Mathison’s entree into the secret world of the Grove ended on July 20 when he was recognized by a participant in the activities — an executive from Time Warner — People’s corporate boss. More loyal to the grove than to the public’s right to know, the Time executive escorted Mathison to the gate. However, Mathison already had plenty of material for the article which was scheduled for the August 5, 1991. But suddenly the story was killed. Landon Jones, People’s managing editor, said the decision to kill the story had nothing to do with Time Warner. He said it was killed because Mathison hadn’t been in the Grove long enough to get a complete story and because the story had been obtained through questionable means, trespassing.
Like Mathison, there have been few journalists who have infiltrated the Grove and been allowed to report the story. One exception is Philip Weiss, whose story appeared in the November 1989 issue of Spy. More typical are “censored” experiences, such as in 1982 when NPR got a recording of Henry Kissinger’s speech at the Grove but declined to air it and, also in 1982, when a Time reporter went undercover as a waiter in the Grove but whose story, like Mathison’s, also was killed.
Time Warner’s executives are not the only media moguls who patronize the Grove. Others include Franklin Murphy, former CEO of the Times Mirror corporation; William Randolph Hearst, Jr.; Jack Howard and Charles Scripps of the Scripps-Howard newspaper chain; Tom Johnson, president of CNN and former publisher of the L.A. Times. When Associated Press president Louis Boccardi once spoke at the Grove about kidnapped reporter Terry Anderson, he referred to his audience as men of “power and rank” and “gave them more details than he said he was willing to give his readers.”
Media apologists who reject the concept of news media self-censorship often cry “Where’s the smoking gun?” Here’s a smoking gun.
SSU CENSORED RESEARCHER: DUSTIN HARP
SOURCE: EXTRA!, 130 West 25th St., New York, NY 10001, DATE: November/December 1991
TITLE: “Inside Bohemian Grove: The Story People Magazine Won’t Let You Read”

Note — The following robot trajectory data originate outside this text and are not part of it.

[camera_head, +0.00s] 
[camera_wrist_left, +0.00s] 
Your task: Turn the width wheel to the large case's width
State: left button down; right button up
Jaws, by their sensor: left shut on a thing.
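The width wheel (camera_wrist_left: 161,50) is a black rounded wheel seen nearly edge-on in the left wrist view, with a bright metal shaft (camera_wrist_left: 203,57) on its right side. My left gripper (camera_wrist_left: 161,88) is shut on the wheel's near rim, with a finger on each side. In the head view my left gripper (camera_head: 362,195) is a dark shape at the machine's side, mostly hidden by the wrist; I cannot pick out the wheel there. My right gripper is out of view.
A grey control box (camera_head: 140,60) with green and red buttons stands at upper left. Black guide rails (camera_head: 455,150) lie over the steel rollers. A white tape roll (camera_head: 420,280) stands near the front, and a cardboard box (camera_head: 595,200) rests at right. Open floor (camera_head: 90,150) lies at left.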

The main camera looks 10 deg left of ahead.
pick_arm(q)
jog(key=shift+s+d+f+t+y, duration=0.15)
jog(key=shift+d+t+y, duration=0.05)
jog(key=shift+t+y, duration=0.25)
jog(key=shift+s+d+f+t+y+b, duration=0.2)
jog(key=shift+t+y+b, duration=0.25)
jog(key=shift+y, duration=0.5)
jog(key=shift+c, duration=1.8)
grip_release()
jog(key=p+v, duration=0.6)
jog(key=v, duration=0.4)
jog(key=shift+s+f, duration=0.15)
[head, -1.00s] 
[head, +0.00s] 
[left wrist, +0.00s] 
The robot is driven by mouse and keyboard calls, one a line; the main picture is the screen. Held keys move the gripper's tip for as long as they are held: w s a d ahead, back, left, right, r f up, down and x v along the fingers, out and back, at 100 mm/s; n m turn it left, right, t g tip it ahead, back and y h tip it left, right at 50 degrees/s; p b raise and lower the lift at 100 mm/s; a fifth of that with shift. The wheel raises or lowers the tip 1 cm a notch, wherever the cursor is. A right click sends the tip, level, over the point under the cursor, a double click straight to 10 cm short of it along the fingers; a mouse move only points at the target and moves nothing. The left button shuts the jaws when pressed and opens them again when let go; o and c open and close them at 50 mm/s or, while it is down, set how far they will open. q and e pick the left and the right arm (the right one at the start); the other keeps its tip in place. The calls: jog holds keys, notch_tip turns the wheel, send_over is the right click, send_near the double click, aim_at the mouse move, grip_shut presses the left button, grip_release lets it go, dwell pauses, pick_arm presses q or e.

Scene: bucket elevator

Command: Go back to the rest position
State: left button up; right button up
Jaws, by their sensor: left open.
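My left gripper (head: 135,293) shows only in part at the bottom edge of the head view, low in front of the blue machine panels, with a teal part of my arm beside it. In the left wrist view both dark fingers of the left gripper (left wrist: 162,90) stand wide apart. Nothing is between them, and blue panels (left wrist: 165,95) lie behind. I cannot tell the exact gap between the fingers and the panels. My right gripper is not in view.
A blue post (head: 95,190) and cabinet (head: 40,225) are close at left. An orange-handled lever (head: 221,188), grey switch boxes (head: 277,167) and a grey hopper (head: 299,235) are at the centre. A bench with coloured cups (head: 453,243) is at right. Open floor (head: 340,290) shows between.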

AUTHORS: Jim Naureckas with Jeff Cohen and Steve Rendall
COMMENTS: On July 30, 1991, I received a call from Mary Moore, a northern California activist and member of the Bohemian Grove Action Network. She told me how the Action Network had “facilitated” Dirk Mathison’s entry to the exclusive Bohemian Grove encampment; they had no problem getting the People Magazine reporter in and out the first two times, Moore said, but the third time it was a coincidence that an executive from Time saw him. As noted in the synopsis, Mathison was thrown out of the Grove and People Magazine subsequently spiked his expose.
I called Mathison at the San Francisco bureau of People Magazine but while he confirmed what Moore had told me he was not willing to go beyond what was already known. Acknowledging that he didn’t like to use the phrase, he finally said he would have “no comment” until he heard from his bosses in New York as to what he could say. As noted earlier, I also talked to Mathison’s boss, Lanny Jones, managing editor of People Magazine. Jones denied any censorship, saying they couldn’t use the story because it had been obtained through illegal means, — trespassing.
Since Moore already had contacted the local media about the story, I told her I’d try to get some national coverage. “Expose,” the short-lived NBC news magazine program, was hot at the time and Tom Brokaw had previously expressed interest in Project Censored’s efforts, so I called him. Brokaw was out of the country at the time and the person I talked with said she’d get back to me but didn’t. However, Marty Lee, at EXTRAI, was very interested in the story and it became the cover story for EXTRA!’s November/December issue.
In a sidebar story with “Inside Bohemian Grove,” EXTRA! points out that Time Warner laid off 600 magazine employees last September; Mathison was one of the 600 and got the pink slip when the magazine’s San Francisco bureau was closed.
Jeff Cohen, executive director of FAIR, said this was a “clear cut example of how an aggressive reporter was not allowed to tell what he learned through his aggressive reporting because his corporate managers were more concerned with the sanctity of corporate and government elites than in journalism.”
“In years of exposing incidents of censorship,” Cohen concluded, “this one was one of the most compelling we’ve come across. When a journalist trying to cover how governing elites operate is prevented from reporting his story because his corporate managers identify with those elites, its speaks volumes.”